Se trata del teatro griego, del siglo III a. C., reconstruido y ampliado por los romanos, actualizado hoy como referencia sobre todo de actividades teatrales, de dudoso gusto al menos para mí. Lo colocan como el tercero más importante del mundo clásico, después del griego de Epidauro y del también siciliano ubicado en Siracusa. Sustentado sobre la ladera del Monte Tauro, desde este auditorio cóncavo al que se accede por la llamada plásticamente “Calle de las Tentaciones” –innumerables bares, tiendas…-, se contempla un escenario natural majestuoso, con el Etna imponente al fondo. La última erupción menor tuvo lugar durante la representación de una tragedia clásica.
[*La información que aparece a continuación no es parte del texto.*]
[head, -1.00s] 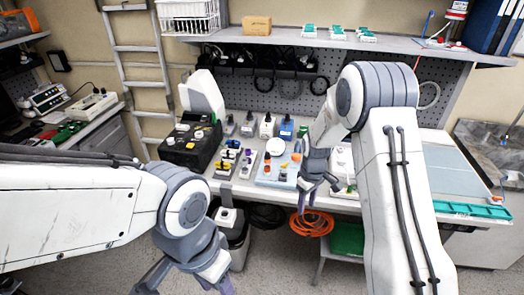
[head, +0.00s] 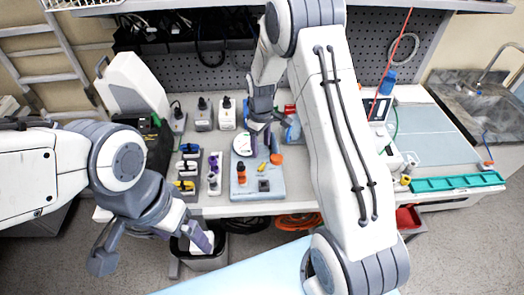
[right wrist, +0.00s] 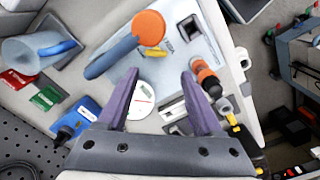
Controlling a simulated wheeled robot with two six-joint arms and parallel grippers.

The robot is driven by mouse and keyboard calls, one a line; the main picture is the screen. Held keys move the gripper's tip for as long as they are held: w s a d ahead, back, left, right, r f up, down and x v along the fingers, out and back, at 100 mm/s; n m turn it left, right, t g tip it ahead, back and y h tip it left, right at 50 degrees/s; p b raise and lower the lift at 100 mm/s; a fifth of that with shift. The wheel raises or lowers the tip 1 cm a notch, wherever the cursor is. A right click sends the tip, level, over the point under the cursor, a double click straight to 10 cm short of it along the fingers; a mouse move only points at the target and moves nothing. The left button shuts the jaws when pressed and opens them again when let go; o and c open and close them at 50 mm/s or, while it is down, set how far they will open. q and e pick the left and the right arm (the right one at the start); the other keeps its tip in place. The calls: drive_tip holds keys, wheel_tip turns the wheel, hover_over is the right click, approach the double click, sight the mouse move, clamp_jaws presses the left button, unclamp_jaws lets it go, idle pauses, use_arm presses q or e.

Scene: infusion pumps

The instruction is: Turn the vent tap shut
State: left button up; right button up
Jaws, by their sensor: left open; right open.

Me cuenta uno de los asistentes que, en realidad, el escenario se trasladó de forma inevitable al espectáculo imprevisto de la montaña más alta de Sicilia (3.322 m), al volcán más grande de Europa y uno de los más activos del mundo, cuyo nombre deriva de la ninfa Etna y en cuyo interior situó la mitología griega las fraguas de Hefesto, que trabajaba en compañía de cíclopes y gigantes. “Si el Etna se asemeja por dentro al infierno –escribió el científico y viajero Patrick Brydone-, por fuera se asemeja al paraíso”.
Ni el teatro ni el volcán son los únicos escenarios para contemplar. Muévase por los espacios que envuelven al primero, en un giro circular de la mirada, para añadir la sustantiva belleza del paisaje circundante, con la panorámica de la bahía de Naxos y la infinita tentación de toda la costa, a ambos lados. Una tentación inevitable. Nada mejor que experimentarlo y sacar conclusiones propias. Me apunta un profesor de filosofía que Nietzche anduvo por estos parajes en momentos delicados de su vida. Quiero deducir, aunque no lo sé, que regresó fortalecido de cuerpo y espíritu.

Pienso en ello mientras me alejo lentamente de Taormina. No sé por qué no quiero volver la vista atrás. No entiendo la razón de recordar ahora a Edith, la mujer de Lot. Espero que solo sea una de tantas manías.